- [PROBLEM]:
Read through the data and count the lines that contain the string "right"; give only the result.

- [DATA SEGMENT]:
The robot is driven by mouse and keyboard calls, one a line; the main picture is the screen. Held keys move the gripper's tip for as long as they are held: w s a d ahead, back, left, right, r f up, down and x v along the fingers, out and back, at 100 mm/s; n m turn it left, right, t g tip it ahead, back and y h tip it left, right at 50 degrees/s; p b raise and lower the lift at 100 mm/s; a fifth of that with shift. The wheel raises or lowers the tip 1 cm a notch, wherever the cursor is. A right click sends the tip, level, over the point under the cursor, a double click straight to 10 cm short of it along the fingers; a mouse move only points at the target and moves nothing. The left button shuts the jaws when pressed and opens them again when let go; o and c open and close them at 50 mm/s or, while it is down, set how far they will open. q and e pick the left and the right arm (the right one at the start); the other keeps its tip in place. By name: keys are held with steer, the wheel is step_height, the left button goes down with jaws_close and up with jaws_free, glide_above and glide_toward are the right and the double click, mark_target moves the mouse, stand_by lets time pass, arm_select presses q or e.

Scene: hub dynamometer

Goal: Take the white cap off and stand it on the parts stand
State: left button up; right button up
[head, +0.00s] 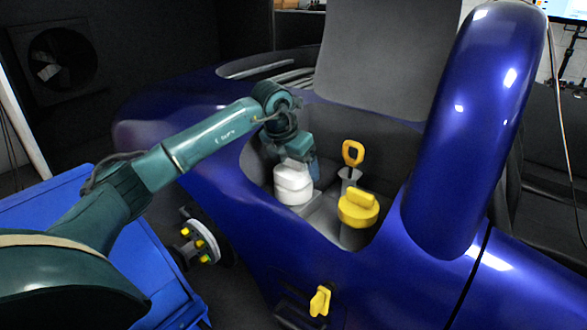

- [WRITTEN REPLY]:
2